## Start Extracted data
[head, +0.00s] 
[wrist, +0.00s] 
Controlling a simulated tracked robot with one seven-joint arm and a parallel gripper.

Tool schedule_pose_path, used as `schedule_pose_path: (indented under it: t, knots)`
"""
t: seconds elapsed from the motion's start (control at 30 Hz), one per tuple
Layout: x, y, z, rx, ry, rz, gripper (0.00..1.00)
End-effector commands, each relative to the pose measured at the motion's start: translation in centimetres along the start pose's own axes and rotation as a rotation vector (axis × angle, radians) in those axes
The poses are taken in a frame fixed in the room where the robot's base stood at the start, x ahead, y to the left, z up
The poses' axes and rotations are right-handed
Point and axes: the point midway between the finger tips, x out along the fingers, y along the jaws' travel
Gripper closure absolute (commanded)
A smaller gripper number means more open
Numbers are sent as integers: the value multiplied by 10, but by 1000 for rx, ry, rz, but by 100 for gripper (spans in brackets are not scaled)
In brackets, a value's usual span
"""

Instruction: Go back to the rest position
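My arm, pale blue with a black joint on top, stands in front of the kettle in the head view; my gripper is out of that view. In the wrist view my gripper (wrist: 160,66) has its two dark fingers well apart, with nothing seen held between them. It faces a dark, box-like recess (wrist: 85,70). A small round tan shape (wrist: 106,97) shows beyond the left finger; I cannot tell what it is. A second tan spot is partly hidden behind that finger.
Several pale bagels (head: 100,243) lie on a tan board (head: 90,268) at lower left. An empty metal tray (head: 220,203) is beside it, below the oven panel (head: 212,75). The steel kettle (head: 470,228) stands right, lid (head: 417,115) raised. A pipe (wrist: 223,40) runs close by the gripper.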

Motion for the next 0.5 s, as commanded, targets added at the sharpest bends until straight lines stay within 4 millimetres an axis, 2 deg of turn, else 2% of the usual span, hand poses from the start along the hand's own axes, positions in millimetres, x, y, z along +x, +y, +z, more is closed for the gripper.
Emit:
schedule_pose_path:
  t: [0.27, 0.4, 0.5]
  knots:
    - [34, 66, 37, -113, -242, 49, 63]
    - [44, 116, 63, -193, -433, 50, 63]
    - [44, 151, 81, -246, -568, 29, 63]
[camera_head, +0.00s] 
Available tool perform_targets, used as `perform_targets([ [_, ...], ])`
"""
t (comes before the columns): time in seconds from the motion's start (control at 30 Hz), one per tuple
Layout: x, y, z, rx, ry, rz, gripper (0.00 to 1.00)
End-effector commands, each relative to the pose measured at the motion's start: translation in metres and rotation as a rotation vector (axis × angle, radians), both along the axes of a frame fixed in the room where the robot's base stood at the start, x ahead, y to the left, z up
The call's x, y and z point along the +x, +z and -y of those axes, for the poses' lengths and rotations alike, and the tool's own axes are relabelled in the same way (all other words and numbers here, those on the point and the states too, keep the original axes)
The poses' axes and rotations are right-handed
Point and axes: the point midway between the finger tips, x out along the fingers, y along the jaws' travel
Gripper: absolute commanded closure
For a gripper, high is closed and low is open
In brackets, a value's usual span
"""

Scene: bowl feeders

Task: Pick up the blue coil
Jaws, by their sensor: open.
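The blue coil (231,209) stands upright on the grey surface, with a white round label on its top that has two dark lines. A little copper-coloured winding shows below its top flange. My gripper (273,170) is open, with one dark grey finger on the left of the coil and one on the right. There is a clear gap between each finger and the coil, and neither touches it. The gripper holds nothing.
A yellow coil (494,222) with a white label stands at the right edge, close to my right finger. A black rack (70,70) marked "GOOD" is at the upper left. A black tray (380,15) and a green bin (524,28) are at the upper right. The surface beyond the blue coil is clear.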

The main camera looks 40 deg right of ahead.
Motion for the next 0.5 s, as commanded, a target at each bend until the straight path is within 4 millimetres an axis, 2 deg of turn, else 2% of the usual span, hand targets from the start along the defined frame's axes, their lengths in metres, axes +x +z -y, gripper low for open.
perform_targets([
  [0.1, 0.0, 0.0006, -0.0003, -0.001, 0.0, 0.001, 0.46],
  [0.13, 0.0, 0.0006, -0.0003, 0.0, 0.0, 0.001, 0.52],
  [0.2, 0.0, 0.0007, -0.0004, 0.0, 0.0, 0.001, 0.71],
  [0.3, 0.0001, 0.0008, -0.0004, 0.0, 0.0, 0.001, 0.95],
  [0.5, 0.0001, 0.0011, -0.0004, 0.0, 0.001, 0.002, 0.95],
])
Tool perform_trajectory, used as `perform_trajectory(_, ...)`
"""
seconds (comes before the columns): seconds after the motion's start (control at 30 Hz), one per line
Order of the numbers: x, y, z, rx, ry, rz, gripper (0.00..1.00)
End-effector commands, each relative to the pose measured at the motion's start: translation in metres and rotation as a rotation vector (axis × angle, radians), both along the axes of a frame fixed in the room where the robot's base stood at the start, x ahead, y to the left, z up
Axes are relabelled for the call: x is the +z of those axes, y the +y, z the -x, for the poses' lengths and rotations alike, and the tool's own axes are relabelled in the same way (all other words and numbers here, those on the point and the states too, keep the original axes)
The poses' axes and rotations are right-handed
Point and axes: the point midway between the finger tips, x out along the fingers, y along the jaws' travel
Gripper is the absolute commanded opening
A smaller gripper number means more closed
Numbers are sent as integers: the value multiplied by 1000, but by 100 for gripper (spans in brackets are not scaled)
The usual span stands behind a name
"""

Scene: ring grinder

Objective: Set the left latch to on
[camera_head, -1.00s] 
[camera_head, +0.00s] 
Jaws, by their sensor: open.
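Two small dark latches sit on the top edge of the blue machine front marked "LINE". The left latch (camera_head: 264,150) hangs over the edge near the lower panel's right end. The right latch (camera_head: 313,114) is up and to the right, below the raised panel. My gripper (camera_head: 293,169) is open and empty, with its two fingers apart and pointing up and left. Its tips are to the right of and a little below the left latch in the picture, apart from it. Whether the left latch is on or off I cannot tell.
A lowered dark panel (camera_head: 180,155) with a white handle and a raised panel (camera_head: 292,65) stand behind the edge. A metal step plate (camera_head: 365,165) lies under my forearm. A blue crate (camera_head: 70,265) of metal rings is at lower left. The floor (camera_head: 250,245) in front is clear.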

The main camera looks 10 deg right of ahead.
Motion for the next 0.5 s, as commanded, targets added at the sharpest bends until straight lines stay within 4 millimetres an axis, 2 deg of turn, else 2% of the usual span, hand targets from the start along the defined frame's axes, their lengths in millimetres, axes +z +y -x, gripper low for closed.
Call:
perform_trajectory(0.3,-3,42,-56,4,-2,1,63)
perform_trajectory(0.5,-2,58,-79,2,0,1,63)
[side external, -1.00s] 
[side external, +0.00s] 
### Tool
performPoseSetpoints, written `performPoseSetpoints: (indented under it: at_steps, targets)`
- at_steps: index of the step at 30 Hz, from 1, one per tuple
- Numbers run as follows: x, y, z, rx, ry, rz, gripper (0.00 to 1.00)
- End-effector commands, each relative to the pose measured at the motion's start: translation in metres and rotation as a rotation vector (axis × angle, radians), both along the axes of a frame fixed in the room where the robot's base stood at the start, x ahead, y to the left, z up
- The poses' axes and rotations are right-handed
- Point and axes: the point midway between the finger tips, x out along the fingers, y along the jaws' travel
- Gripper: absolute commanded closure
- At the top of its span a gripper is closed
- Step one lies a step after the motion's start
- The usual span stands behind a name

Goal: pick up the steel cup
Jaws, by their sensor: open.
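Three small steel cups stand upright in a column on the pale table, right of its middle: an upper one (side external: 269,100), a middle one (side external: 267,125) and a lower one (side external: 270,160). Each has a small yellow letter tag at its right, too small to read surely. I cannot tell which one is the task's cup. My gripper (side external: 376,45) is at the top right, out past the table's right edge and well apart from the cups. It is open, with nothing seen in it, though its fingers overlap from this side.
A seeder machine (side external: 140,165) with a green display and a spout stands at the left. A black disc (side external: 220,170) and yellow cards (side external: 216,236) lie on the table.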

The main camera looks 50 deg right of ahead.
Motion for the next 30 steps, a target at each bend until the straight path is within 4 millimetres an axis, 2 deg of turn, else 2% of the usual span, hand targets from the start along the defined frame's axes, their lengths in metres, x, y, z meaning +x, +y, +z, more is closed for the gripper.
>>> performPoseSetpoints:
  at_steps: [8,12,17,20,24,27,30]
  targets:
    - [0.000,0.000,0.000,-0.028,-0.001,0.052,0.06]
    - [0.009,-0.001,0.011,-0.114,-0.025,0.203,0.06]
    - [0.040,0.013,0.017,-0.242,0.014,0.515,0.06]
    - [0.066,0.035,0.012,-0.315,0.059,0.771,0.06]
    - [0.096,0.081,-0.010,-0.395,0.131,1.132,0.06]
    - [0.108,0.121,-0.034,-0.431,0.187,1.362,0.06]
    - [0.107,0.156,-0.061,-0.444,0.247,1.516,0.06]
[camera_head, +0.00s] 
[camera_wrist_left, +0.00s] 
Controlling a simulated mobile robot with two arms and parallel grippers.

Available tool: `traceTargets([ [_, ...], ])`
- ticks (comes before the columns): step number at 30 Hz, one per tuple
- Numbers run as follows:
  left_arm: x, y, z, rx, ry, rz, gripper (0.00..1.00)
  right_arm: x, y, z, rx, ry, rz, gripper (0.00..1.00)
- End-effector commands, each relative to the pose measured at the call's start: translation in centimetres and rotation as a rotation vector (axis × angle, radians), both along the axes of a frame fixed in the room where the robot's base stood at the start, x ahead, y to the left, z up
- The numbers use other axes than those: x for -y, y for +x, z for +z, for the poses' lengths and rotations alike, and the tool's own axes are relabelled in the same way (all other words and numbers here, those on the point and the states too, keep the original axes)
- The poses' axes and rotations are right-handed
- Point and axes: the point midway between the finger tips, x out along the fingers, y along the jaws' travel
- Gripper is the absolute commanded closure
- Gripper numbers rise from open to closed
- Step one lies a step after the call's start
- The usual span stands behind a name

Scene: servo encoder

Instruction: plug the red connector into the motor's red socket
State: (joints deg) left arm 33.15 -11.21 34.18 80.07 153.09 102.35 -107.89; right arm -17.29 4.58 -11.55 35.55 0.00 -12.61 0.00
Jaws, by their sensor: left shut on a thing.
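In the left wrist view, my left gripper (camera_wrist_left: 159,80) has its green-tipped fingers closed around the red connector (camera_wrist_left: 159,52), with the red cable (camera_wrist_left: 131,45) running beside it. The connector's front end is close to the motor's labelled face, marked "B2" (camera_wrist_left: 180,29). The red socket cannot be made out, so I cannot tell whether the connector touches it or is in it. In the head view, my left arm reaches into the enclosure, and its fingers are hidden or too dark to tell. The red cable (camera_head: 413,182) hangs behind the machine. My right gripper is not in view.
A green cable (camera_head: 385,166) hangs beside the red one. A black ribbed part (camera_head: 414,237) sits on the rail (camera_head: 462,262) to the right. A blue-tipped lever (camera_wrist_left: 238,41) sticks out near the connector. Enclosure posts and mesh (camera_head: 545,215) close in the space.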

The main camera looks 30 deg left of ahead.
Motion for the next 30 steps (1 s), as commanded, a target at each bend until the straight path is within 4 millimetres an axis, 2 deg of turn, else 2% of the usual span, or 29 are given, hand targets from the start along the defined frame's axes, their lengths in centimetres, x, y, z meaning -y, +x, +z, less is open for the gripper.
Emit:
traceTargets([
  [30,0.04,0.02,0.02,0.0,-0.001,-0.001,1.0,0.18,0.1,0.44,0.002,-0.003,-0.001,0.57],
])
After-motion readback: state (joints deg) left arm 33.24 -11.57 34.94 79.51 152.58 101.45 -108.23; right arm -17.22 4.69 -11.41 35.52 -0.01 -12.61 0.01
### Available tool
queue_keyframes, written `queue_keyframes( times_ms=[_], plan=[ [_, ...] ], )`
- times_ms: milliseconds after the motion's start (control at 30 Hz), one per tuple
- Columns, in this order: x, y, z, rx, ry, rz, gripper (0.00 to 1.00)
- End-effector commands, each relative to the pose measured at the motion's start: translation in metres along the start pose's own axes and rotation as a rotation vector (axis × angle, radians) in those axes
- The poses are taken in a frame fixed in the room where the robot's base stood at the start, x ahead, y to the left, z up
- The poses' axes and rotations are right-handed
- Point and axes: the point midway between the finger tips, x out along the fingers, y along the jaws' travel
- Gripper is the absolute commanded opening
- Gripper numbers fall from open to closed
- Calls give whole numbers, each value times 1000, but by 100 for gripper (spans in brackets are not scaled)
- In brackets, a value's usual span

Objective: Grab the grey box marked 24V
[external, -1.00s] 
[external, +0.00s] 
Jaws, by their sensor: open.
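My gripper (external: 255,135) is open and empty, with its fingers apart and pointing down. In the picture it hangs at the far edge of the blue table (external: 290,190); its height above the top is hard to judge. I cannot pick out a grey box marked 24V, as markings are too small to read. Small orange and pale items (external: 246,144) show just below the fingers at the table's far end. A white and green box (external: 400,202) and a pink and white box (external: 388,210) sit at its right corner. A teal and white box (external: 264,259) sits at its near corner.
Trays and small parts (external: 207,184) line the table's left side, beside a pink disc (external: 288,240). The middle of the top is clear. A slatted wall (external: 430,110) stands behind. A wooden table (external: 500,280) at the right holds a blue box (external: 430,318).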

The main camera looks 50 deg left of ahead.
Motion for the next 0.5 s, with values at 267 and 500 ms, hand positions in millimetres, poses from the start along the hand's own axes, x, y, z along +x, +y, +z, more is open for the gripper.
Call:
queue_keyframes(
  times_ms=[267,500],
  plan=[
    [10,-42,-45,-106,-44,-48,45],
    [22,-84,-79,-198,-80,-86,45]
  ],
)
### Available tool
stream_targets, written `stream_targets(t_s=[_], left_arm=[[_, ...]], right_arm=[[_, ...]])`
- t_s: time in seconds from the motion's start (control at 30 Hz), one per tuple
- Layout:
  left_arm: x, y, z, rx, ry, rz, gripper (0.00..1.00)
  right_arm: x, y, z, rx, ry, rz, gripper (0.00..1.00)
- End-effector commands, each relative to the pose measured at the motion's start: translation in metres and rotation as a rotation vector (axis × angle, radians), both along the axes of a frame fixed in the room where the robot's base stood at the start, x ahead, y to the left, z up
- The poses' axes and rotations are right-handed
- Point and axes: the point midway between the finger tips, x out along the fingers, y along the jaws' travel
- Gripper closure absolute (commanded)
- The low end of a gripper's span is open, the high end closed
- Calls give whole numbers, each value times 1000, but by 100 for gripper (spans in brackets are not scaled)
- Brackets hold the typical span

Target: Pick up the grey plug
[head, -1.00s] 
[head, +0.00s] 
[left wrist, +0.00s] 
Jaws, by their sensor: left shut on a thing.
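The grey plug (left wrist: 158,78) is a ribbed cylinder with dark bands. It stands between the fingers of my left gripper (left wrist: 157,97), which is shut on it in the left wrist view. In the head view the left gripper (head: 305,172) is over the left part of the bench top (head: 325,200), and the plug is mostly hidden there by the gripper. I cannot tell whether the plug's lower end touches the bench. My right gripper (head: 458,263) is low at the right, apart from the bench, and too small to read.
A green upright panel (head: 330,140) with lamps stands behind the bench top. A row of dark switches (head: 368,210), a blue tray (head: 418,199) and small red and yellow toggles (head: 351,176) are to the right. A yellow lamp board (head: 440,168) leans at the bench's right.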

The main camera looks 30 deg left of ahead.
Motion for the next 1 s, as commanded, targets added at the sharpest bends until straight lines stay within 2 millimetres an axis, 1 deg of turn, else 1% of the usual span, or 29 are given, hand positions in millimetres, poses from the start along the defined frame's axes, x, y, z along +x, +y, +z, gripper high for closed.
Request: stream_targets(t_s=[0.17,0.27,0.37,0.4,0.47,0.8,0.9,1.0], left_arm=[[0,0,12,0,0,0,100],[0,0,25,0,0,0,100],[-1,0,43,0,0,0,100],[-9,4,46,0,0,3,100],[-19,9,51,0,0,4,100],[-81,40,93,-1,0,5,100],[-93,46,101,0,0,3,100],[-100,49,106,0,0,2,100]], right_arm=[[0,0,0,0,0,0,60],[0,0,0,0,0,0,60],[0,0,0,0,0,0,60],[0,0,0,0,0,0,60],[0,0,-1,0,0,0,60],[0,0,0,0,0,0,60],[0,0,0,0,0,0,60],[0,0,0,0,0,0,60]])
## End Extracted data
Task brief:
Write out word for word only the lines from the start of the entries down to the line with "t: seconds elapsed", please, including both ends.

Expected answer:
[head, +0.00s] 
[wrist, +0.00s] 
Controlling a simulated tracked robot with one seven-joint arm and a parallel gripper.

Tool schedule_pose_path, used as `schedule_pose_path: (indented under it: t, knots)`
"""
t: seconds elapsed from the motion's start (control at 30 Hz), one per tuple

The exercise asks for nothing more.